Entries from a robot dataset:

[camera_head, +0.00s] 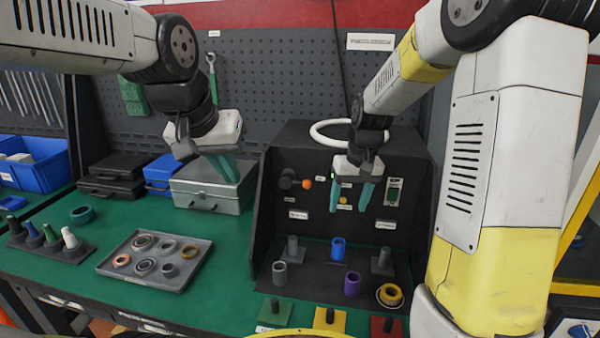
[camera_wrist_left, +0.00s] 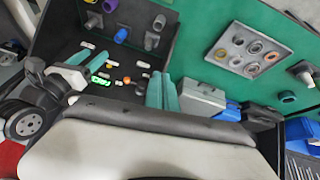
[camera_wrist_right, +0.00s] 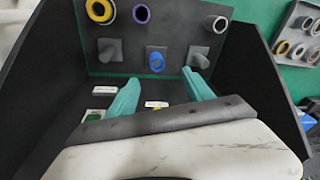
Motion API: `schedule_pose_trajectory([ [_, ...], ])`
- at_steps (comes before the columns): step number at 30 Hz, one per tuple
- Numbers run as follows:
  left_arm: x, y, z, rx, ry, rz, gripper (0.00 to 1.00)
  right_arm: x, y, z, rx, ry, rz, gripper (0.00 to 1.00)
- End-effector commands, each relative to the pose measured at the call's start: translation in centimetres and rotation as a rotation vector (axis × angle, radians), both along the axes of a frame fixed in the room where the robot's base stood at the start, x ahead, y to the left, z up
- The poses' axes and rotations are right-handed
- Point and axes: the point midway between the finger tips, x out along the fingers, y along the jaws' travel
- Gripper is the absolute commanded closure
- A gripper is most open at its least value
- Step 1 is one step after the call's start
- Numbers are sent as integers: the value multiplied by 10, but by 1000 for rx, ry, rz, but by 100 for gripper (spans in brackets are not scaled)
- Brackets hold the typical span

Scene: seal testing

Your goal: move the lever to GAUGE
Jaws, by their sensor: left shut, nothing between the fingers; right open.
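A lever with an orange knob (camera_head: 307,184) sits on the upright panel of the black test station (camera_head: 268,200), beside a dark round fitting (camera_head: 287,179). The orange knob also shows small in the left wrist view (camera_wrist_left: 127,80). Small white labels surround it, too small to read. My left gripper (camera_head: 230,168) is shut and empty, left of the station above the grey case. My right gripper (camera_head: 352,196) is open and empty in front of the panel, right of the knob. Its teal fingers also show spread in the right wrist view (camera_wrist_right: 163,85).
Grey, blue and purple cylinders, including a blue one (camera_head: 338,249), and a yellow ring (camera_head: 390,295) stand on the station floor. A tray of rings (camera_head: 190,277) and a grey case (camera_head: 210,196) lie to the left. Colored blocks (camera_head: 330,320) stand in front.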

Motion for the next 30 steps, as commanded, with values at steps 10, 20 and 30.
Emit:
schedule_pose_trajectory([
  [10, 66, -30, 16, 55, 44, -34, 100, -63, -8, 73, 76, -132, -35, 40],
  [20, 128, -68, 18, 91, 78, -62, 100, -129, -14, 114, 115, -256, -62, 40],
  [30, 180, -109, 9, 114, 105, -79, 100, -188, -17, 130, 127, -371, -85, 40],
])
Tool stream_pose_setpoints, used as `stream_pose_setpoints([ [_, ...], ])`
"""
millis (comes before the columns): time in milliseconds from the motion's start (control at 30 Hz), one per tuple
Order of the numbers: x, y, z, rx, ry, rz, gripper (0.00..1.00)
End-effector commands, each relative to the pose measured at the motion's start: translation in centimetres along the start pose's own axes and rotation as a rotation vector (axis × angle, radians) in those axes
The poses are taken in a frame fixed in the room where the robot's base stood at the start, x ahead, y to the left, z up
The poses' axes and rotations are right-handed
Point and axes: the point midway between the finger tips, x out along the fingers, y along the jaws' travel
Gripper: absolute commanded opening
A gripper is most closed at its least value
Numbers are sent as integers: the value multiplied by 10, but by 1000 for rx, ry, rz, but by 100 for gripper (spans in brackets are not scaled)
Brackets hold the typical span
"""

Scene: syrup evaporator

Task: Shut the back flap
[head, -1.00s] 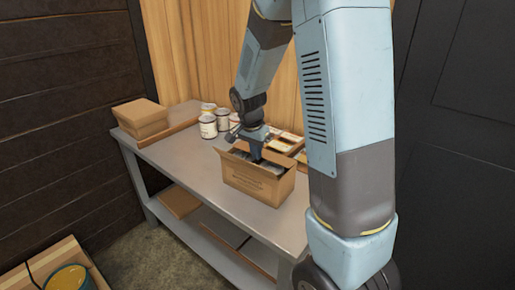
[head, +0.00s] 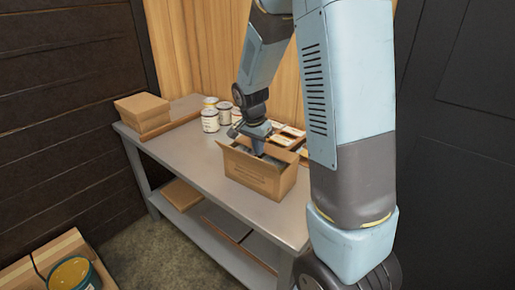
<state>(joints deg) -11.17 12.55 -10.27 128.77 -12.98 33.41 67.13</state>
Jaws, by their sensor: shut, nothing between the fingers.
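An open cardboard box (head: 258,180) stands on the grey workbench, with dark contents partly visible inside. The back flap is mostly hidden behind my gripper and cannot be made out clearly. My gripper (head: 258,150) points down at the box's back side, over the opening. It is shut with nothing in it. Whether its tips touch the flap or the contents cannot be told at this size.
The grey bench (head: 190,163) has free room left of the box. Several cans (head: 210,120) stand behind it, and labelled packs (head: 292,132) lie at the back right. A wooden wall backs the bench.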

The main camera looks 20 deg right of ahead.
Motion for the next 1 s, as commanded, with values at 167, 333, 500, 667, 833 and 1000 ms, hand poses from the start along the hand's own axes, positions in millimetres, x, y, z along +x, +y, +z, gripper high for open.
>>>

[What this task involves] Sift through the entries and copy every line with "where".

[Exercise result]
- End-effector commands, each relative to the pose measured at the call's start: translation in centimetres and rotation as a rotation vector (axis × angle, radians), both along the axes of a frame fixed in the room where the robot's base stood at the start, x ahead, y to the left, z up
The poses are taken in a frame fixed in the room where the robot's base stood at the start, x ahead, y to the left, z up

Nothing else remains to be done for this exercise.